> **Rows about robot tasks**:
++++

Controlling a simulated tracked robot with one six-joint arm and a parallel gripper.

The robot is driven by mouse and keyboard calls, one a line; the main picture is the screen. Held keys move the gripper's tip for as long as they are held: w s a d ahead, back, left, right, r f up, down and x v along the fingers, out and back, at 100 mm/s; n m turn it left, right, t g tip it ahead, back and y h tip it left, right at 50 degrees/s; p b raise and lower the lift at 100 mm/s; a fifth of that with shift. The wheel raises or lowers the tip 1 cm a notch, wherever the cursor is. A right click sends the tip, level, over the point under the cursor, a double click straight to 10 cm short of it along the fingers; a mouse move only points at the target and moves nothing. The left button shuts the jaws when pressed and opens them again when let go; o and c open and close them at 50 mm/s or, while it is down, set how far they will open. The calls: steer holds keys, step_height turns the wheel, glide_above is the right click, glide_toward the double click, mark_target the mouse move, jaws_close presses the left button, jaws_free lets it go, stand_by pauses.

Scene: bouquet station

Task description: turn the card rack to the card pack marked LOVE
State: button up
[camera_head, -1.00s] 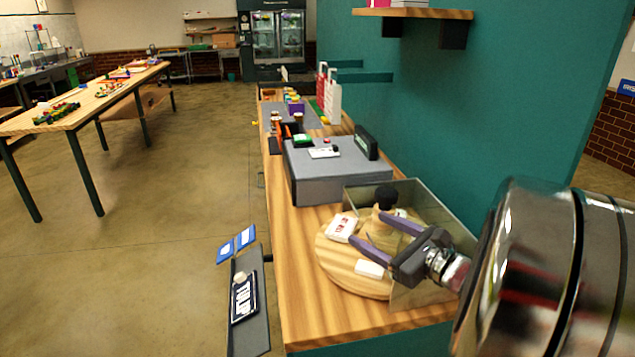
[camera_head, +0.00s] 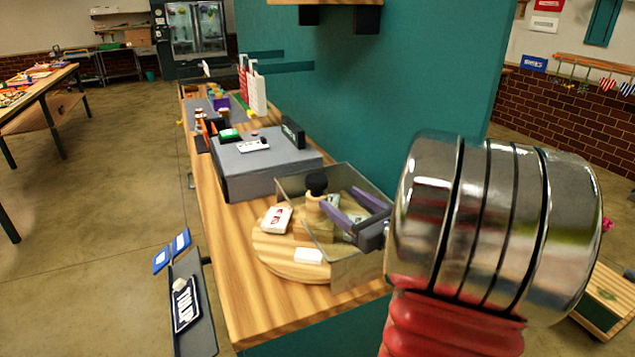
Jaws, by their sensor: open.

++++

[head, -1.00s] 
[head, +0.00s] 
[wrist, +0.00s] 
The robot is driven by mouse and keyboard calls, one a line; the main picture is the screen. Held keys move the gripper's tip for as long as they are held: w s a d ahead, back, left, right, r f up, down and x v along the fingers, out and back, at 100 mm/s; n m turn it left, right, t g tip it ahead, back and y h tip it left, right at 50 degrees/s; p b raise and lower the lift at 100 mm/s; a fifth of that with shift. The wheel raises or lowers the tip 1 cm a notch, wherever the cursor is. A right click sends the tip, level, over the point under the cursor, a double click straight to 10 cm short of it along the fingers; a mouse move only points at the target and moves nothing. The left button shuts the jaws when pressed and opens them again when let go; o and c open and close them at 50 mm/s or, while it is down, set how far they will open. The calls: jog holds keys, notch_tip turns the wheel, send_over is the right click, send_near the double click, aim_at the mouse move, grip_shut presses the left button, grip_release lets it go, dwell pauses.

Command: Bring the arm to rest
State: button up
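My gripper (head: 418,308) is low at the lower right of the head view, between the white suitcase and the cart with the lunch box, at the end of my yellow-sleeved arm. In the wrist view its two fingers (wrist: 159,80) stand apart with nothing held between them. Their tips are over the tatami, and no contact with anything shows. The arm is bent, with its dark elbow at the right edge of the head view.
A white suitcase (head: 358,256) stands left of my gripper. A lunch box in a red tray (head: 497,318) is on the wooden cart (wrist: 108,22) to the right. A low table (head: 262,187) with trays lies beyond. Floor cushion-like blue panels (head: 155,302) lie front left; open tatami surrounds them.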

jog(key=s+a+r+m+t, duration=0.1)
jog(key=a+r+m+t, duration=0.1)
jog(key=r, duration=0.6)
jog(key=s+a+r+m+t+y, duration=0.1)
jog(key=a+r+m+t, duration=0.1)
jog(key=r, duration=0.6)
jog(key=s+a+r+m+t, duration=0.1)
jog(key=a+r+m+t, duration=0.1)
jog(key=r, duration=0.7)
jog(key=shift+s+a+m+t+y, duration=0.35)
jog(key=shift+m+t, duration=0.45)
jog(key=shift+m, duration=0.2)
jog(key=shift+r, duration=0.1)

++++

> **EXERCISE**: Begin at the line that has "[wrist, +0.00s]" in the entries above; stop after the line that has "Command: Bring the arm to rest". Transcribe exactly those lines and no others.

> **TASK ANSWER**:
[wrist, +0.00s] 
The robot is driven by mouse and keyboard calls, one a line; the main picture is the screen. Held keys move the gripper's tip for as long as they are held: w s a d ahead, back, left, right, r f up, down and x v along the fingers, out and back, at 100 mm/s; n m turn it left, right, t g tip it ahead, back and y h tip it left, right at 50 degrees/s; p b raise and lower the lift at 100 mm/s; a fifth of that with shift. The wheel raises or lowers the tip 1 cm a notch, wherever the cursor is. A right click sends the tip, level, over the point under the cursor, a double click straight to 10 cm short of it along the fingers; a mouse move only points at the target and moves nothing. The left button shuts the jaws when pressed and opens them again when let go; o and c open and close them at 50 mm/s or, while it is down, set how far they will open. The calls: jog holds keys, notch_tip turns the wheel, send_over is the right click, send_near the double click, aim_at the mouse move, grip_shut presses the left button, grip_release lets it go, dwell pauses.

Command: Bring the arm to rest

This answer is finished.